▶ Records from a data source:
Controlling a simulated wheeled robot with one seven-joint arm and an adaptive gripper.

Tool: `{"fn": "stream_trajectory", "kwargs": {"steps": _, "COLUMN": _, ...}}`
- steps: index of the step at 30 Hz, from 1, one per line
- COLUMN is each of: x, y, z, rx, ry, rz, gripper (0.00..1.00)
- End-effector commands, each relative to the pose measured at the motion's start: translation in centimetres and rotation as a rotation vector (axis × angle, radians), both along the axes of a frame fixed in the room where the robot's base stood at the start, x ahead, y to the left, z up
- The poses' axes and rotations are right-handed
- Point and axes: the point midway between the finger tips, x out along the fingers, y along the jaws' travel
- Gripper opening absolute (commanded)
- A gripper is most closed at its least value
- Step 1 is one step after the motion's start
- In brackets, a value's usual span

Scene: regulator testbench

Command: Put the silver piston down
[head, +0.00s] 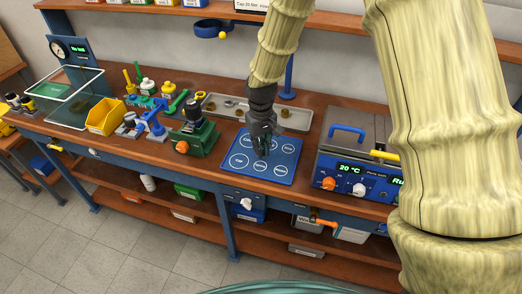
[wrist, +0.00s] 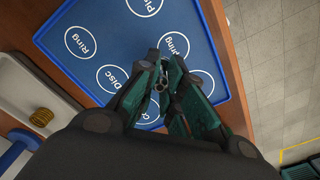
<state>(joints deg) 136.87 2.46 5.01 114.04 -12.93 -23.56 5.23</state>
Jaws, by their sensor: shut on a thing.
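My gripper (head: 262,151) is above the blue mat (head: 289,172), pointing down. In the wrist view its dark green fingers (wrist: 161,88) are closed around a small greyish part, the silver piston (wrist: 160,86), mostly hidden between them. The piston cannot be made out in the head view. The mat (wrist: 95,22) bears white labelled circles; "Ring", "Disc" and one starting "Pi" can be read in the wrist view. The fingertips are over the lower part of the mat there, close to a circle they partly cover. I cannot tell if the piston touches the mat.
A grey parts tray (head: 296,119) lies behind the mat, with a brass coil (wrist: 40,115) in it. A green fixture (head: 194,138) stands left of the mat. A blue-grey heater box (head: 345,160) stands to the right. The bench's front edge is close to the mat.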

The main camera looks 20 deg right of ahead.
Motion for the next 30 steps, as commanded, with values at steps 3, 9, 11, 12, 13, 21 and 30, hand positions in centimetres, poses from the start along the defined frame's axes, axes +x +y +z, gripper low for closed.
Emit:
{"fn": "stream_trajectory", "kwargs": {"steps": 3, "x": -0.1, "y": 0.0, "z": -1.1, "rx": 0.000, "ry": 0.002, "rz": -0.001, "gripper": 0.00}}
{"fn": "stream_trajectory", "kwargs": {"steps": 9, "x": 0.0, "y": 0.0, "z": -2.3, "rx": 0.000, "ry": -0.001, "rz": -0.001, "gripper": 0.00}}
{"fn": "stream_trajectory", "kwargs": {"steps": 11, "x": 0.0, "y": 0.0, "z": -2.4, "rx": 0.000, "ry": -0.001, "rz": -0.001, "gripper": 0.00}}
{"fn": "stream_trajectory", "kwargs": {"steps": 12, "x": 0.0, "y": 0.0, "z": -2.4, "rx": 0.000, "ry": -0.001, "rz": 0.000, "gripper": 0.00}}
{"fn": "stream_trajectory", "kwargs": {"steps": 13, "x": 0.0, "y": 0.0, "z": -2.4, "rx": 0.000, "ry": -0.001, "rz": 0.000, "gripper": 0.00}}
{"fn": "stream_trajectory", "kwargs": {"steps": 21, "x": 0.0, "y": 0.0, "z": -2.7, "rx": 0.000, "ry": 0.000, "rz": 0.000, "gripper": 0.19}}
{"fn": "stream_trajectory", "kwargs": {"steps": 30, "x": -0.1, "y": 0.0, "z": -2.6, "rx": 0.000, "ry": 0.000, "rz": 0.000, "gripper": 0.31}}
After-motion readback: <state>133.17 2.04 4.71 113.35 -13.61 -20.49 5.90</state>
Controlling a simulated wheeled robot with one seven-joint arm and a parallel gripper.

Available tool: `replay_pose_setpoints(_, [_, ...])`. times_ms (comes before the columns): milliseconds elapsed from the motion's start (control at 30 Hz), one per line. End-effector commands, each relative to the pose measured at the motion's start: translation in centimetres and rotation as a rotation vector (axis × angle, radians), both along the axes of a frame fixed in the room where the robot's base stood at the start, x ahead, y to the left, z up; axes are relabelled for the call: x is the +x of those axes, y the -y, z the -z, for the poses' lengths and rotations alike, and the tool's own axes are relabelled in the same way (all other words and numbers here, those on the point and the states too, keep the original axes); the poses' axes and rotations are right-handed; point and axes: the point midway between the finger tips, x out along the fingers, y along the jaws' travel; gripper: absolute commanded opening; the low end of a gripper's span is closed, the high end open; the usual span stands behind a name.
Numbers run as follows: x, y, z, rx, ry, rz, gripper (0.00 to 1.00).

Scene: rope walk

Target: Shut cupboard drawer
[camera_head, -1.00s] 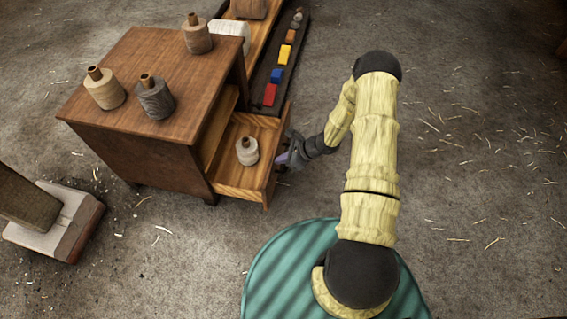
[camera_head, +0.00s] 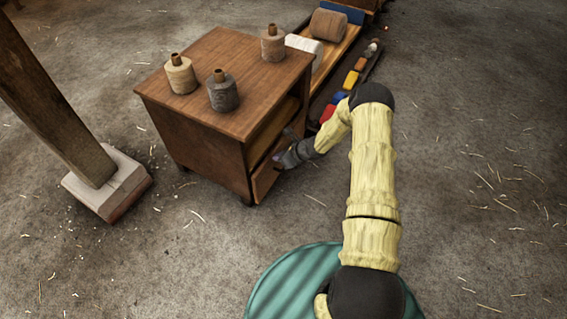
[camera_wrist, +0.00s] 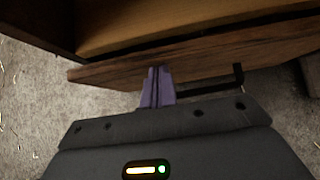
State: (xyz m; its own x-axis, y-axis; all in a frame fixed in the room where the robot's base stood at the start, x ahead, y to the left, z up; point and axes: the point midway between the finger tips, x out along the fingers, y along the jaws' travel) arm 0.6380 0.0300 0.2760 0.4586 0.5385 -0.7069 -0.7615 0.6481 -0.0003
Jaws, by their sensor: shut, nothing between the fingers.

▶ Given task: Quote the preceding listing precisely and completely, omitting its images.

▶ Solution for this problem:
Controlling a simulated wheeled robot with one seven-joint arm and an adaptive gripper.

Tool: `{"fn": "stream_trajectory", "kwargs": {"steps": _, "COLUMN": _, ...}}`
- steps: index of the step at 30 Hz, from 1, one per line
- COLUMN is each of: x, y, z, rx, ry, rz, gripper (0.00..1.00)
- End-effector commands, each relative to the pose measured at the motion's start: translation in centimetres and rotation as a rotation vector (axis × angle, radians), both along the axes of a frame fixed in the room where the robot's base stood at the start, x ahead, y to the left, z up
- The poses' axes and rotations are right-handed
- Point and axes: the point midway between the finger tips, x out along the fingers, y along the jaws' travel
- Gripper opening absolute (commanded)
- A gripper is most closed at its least value
- Step 1 is one step after the motion's start
- In brackets, a value's usual span

Scene: regulator testbench

Command: Put the silver piston down
[head, +0.00s] 
[wrist, +0.00s] 
<state>(joints deg) 136.87 2.46 5.01 114.04 -12.93 -23.56 5.23</state>
Jaws, by their sensor: shut on a thing.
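My gripper (head: 262,151) is above the blue mat (head: 289,172), pointing down. In the wrist view its dark green fingers (wrist: 161,88) are closed around a small greyish part, the silver piston (wrist: 160,86), mostly hidden between them. The piston cannot be made out in the head view. The mat (wrist: 95,22) bears white labelled circles; "Ring", "Disc" and one starting "Pi" can be read in the wrist view. The fingertips are over the lower part of the mat there, close to a circle they partly cover. I cannot tell if the piston touches the mat.
A grey parts tray (head: 296,119) lies behind the mat, with a brass coil (wrist: 40,115) in it. A green fixture (head: 194,138) stands left of the mat. A blue-grey heater box (head: 345,160) stands to the right. The bench's front edge is close to the mat.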

The main camera looks 20 deg right of ahead.
Motion for the next 30 steps, as commanded, with values at steps 3, 9, 11, 12, 13, 21 and 30, hand positions in centimetres, poses from the start along the defined frame's axes, axes +x +y +z, gripper low for closed.
Emit:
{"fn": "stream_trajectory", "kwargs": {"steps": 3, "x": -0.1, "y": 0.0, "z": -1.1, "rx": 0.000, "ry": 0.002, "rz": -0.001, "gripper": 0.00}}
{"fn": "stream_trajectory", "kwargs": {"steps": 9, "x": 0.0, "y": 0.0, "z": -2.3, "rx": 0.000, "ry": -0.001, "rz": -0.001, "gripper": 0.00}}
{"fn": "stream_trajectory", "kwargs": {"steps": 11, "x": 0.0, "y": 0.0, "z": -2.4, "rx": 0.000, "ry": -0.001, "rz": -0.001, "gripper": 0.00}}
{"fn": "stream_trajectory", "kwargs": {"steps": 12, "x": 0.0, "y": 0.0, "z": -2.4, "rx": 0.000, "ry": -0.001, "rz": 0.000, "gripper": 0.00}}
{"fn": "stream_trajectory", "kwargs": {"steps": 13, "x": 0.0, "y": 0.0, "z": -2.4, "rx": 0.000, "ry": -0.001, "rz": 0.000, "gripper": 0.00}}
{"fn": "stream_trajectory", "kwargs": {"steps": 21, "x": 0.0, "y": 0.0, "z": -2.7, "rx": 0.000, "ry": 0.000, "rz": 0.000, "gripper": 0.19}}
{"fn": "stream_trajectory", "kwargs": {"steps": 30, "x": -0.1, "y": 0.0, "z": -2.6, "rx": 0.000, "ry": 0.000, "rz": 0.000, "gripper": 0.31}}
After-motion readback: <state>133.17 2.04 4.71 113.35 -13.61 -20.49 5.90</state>
Controlling a simulated wheeled robot with one seven-joint arm and a parallel gripper.

Available tool: `replay_pose_setpoints(_, [_, ...])`. times_ms (comes before the columns): milliseconds elapsed from the motion's start (control at 30 Hz), one per line. End-effector commands, each relative to the pose measured at the motion's start: translation in centimetres and rotation as a rotation vector (axis × angle, radians), both along the axes of a frame fixed in the room where the robot's base stood at the start, x ahead, y to the left, z up; axes are relabelled for the call: x is the +x of those axes, y the -y, z the -z, for the poses' lengths and rotations alike, and the tool's own axes are relabelled in the same way (all other words and numbers here, those on the point and the states too, keep the original axes); the poses' axes and rotations are right-handed; point and axes: the point midway between the finger tips, x out along the fingers, y along the jaws' travel; gripper: absolute commanded opening; the low end of a gripper's span is closed, the high end open; the usual span stands behind a name.
Numbers run as follows: x, y, z, rx, ry, rz, gripper (0.00 to 1.00).

Scene: rope walk

Target: Shut cupboard drawer
[camera_head, -1.00s] 
[camera_head, +0.00s] 
[camera_wrist, +0.00s] 
State: (xyz m; its own x-axis, y-axis; all in a frame fixed in the room where the robot's base stood at the start, x ahead, y to the left, z up; point and axes: the point midway between the finger tips, x out along the fingers, y along the jaws' travel) arm 0.6380 0.0300 0.2760 0.4586 0.5385 -0.7069 -0.7615 0.6481 -0.0003
Jaws, by their sensor: shut, nothing between the fingers.

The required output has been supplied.